Sjåstad also calls for “sustainable” oil production if any is found in the 24th licensing round. The oil activity should also take existing industries like fishing into consideration, Sjåstad said, and create employment opportunities and growth in the north.

Oil price down, but demand remains
When oil prices collapsed in 2014, however, and dipped below USD 30 a barrel just over a year ago, the future of expensive and risky Arctic exploration was thrown into question. Barents drilling and production would not be profitable at such a level and prospects improved only after oil prices climbed back up to nearly USD 60 a barrel. They’ve fallen back again, and currently stand at around USD 51 a barrel, weakening the krone yet again as it traded against the US dollar at as much as NOK 8.60 in recent days.

Norwegians seem nonetheless to retain confidence in their economy, with state statistics bureau SSB (Statistics Norway) reporting late last week that most still think their household economy will improve.

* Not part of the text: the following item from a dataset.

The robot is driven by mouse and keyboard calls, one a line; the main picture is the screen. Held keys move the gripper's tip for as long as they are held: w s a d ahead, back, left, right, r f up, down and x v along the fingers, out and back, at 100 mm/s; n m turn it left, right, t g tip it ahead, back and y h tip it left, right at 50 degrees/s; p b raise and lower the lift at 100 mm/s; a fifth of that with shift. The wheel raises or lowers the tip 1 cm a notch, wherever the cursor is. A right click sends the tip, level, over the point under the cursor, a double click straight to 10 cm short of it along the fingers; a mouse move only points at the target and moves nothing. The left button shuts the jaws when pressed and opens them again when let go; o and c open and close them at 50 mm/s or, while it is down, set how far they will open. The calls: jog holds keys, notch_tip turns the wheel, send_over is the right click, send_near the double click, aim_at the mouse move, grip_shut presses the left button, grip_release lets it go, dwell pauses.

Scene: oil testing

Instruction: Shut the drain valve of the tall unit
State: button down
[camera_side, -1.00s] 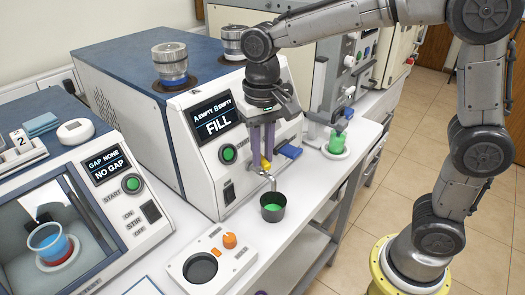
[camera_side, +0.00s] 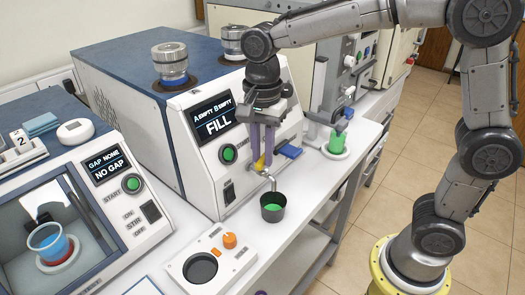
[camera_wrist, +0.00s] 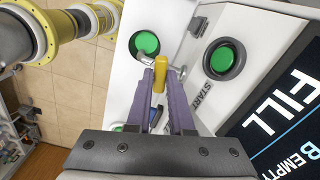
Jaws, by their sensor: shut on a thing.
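The blue-and-white unit (camera_side: 160,115) has a screen reading FILL. Its drain valve has a yellow handle (camera_side: 261,161) above a metal spout (camera_side: 268,178) low on the front. My gripper (camera_side: 263,158) points down, with its purple fingers closed around the yellow handle. In the wrist view, the handle (camera_wrist: 159,80) stands between the two fingertips (camera_wrist: 161,72). A dark cup (camera_side: 272,208) with green liquid stands under the spout. The fingers hide part of the valve body.
A green start button (camera_side: 228,154) is left of my gripper. A blue object (camera_side: 289,151) and a green container on a white dish (camera_side: 336,157) are to the right. A white panel with an orange knob (camera_side: 229,240) lies in front.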

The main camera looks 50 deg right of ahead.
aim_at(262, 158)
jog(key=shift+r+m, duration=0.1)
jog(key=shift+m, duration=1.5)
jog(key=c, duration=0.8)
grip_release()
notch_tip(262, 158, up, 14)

Interest rates remain low and employers are more optimistic than they’ve been for a long time, NRK reported Tuesday morning. That suggests the job market in Norway will continue to improve.

Officials at state oil company Statoil, which serves as the locomotive for Norway’s oil and offshore industries, are also more optimistic and bullish about prospects. Newspaper Dagens Næringsliv (DN) reported just before the weekend that even though oil prices have fallen more than 10 percent, demand for oil is climbing again.

“We think this will even out,” Arne Sigve Nylund, chief of Statoil’s operations on the Norwegian Continental Shelf, told DN. He stands by Statoil’s predictions that oil prices will rise back up to USD 80 a barrel by 2030. At that level, Arctic projects coming on line can be profitable.

“There’s nothing wrong with demand,” Nylund said. He and his colleagues at Statoil think oil and gas will still provide half of the world’s energy in 2040. They’re not alone, with noted oil consultant Jarand Rystad of Oslo predicting an oil price of USD 93 in 2020.